If we substitute $z=x+iy$ to $\lvert z-2\rvert + \lvert z+2\rvert=5$ and solve for $iy$ we will get
$$ iy=-\frac{1}{2}(2x-5) $$ $$ iy=-\frac{1}{2}(2x+5) $$
Then we can draw like in the $\mathbb{R}^2$ plane. This way we get two parallel lines.
Do you think this approach is correct for the complex plane? Just want to make sure.
the equation is given by $$\sqrt{(x-2)^2+y^2}+\sqrt{(x+2)^2+y^2}=5$$ square it!
This is an ellipse with foci at $2$ and $-2$.

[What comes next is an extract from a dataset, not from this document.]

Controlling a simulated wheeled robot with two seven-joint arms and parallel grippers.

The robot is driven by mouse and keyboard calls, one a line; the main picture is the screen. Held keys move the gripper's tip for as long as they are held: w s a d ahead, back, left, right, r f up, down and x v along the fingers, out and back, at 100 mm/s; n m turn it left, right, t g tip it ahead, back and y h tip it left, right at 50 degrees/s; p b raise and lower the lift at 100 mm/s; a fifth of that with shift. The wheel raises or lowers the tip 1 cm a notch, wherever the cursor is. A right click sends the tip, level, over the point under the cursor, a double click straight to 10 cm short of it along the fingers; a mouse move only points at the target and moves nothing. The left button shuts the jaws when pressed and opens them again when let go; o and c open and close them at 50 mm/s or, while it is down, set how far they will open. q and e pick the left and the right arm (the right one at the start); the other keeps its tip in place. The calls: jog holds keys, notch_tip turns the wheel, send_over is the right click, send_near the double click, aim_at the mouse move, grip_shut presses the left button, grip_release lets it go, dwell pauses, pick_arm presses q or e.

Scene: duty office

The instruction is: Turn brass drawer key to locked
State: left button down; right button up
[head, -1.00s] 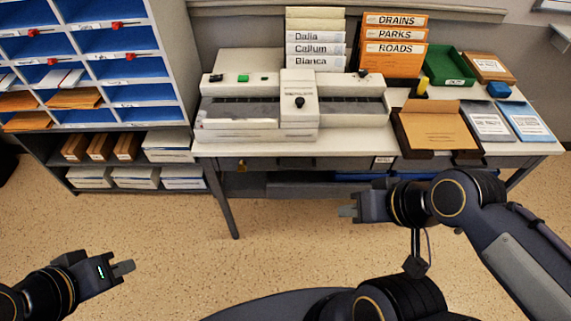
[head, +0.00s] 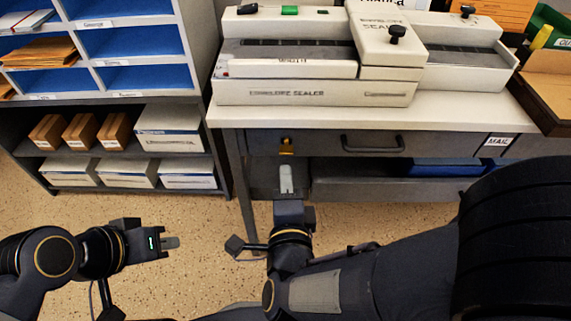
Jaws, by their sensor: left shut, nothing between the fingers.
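The brass drawer key (head: 287,146) sits in the left part of the grey drawer front (head: 320,143) under the table top. It is small, and I cannot tell which way it is turned. My right gripper (head: 287,178) points up the picture towards the drawer, just below the key in the head view, with a visible gap between them. Its fingers show as one pale shape, so I cannot tell whether they are open. My left gripper (head: 170,243) is shut and empty over the floor at the lower left, well away from the drawer.
An envelope sealer (head: 315,92) stands on the table above the drawer. A dark drawer handle (head: 373,144) is right of the key. A shelf unit (head: 190,60) with boxes stands left. A table leg (head: 241,185) is just left of my right gripper.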

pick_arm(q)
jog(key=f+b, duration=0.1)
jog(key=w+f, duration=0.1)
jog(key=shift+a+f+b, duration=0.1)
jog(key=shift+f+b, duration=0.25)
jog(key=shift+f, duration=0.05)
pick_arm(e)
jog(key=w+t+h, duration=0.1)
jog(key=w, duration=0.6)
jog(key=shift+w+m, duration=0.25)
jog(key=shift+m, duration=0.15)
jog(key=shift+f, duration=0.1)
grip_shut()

$1)$ If you want go through a geometric approach: by definition of ellipse one can conclude that $z$ is on an ellipse with foci $-2$ and $2$ and bigger axis equal to $5$.
$2)$ If you want go through an analytic approach you can write $z=x+iy$ and then
$$\sqrt{(x-2)^2+y^2}+\sqrt{(x+2)^2+y^2}=5$$
$$\sqrt{(x-2)^2+y^2}=5-\sqrt{(x+2)^2+y^2}$$
Square both sides:
$$(x-2)^2+y^2=25-10\sqrt{(x+2)^2+y^2}+(x+2)^2+y^2$$
$$10\sqrt{(x+2)^2+y^2}=25+8x \rightarrow 100[(x+2)^2+y^2]=(25+8x)^2$$
Can you finish?
You are looking for the set of points, for which the sum of distances from points $p_0=2$ and $p_1=-2$ is equal to $5$.
Sounds like an ellipse.